Kalian pasti pernah dengar stereotype seperti Gen Z itu chronically online, nggak mampu interaksi one-on-one, manja, lembek, dan lain sebagainya. Bahkan ada yang bilang Gen Z nggak bisa beli rumah karena sibuk minum kopi susu. Stereotip kayak gitu tuh sering banget muncul, padahal kenyataannya Gen Z datang dari berbagai latar belakang. Banyak Gen Z yang pekerja keras, dari kalangan buruh, dan sebagainya. Kalau kita percaya konten-konten yang stereotyping ini, artinya kita abai dengan perbedaan kelas dan kelompok sosial.

Untuk memahami Gen Z, pertama-tama kita harus tahu apa itu Gen Z dan karakteristiknya. Setiap generasi punya nama dan karakteristik yang bisa ditelusuri dari kejadian sosial pada masanya.
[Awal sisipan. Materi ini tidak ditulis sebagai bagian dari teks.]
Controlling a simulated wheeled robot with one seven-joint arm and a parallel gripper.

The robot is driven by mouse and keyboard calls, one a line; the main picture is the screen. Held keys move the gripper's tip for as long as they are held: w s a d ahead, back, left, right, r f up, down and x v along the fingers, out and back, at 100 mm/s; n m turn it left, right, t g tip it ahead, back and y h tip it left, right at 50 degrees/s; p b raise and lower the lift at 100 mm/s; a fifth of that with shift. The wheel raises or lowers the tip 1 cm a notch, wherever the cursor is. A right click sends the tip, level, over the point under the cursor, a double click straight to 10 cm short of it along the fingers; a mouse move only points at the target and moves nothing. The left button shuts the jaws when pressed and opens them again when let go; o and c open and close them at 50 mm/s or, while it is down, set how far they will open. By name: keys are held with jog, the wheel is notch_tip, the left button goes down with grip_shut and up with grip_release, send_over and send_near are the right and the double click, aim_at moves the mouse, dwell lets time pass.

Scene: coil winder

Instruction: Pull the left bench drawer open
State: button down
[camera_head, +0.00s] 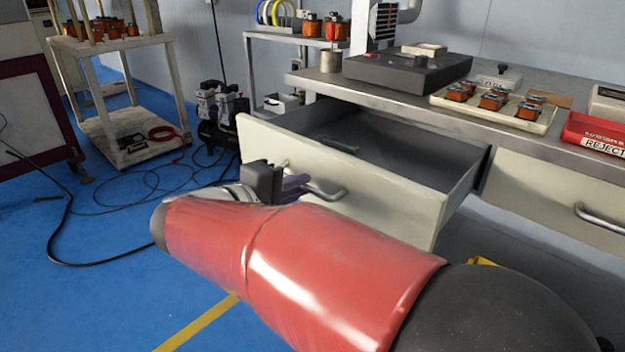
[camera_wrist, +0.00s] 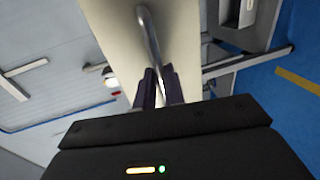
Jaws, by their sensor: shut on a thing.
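The left bench drawer (camera_head: 392,195) has a cream front and stands well out from the bench, with its grey inside showing. A dark object lies inside it near the front. Its curved metal bar handle (camera_head: 328,192) is on the front panel. My gripper (camera_head: 296,186) is at the left part of this handle, its dark fingers partly hidden behind my red arm. In the wrist view the fingers (camera_wrist: 159,85) are closed around the handle bar (camera_wrist: 150,38), against the cream drawer front (camera_wrist: 112,22).
The bench top (camera_head: 375,95) holds a dark device (camera_head: 408,71), a tray of orange coils (camera_head: 460,109) and a red reject bin (camera_head: 597,132). A second drawer (camera_head: 550,190) to the right is shut. A white cart (camera_head: 88,100) stands at left, with cables on the blue floor.

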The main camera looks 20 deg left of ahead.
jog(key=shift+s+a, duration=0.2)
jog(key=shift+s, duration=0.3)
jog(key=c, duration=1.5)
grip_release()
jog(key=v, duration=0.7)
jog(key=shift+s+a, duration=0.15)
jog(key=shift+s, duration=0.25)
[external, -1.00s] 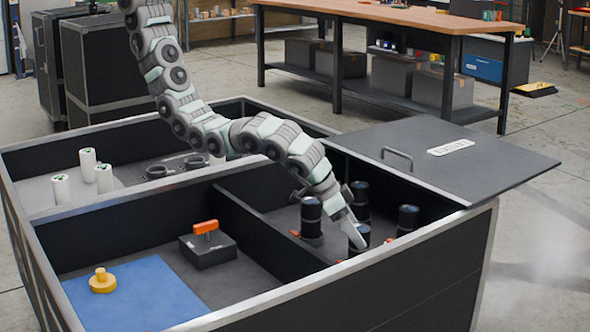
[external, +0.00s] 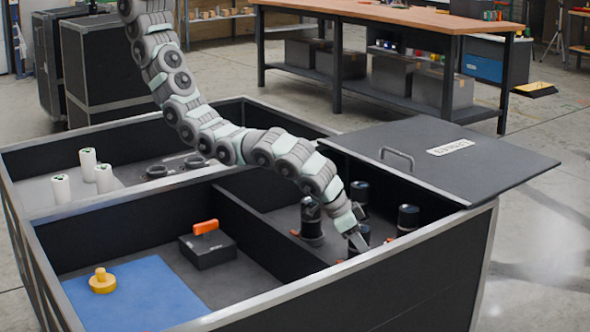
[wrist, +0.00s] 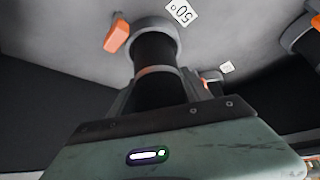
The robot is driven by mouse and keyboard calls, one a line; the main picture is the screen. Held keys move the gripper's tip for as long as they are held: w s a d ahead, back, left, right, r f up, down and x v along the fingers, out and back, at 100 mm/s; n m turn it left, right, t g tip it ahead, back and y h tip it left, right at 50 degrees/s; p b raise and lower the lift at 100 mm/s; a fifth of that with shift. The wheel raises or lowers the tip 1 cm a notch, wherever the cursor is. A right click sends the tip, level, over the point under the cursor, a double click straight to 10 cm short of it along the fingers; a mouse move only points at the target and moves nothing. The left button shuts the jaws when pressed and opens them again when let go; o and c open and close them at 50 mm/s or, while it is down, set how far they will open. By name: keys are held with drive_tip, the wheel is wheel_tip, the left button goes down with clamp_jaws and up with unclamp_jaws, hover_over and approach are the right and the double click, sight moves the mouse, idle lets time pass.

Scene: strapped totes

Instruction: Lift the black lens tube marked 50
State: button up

Misalnya, the Lost Generation, yang lahir antara 1883 hingga awal 1900-an, dinamai berdasarkan perasaan pedih dan kecewa karena hidup pada masa Perang Dunia I. Setelahnya, the Greatest Generation dinamai berdasarkan perasaan heroik orang-orang yang berjuang pada Perang Dunia II. Gen Y atau milenial tumbuh dewasa pada akhir milenium, dan Gen Z, yang lahir antara 1996 hingga 2010, dinamai berdasarkan urutan alfabetis setelah huruf Y.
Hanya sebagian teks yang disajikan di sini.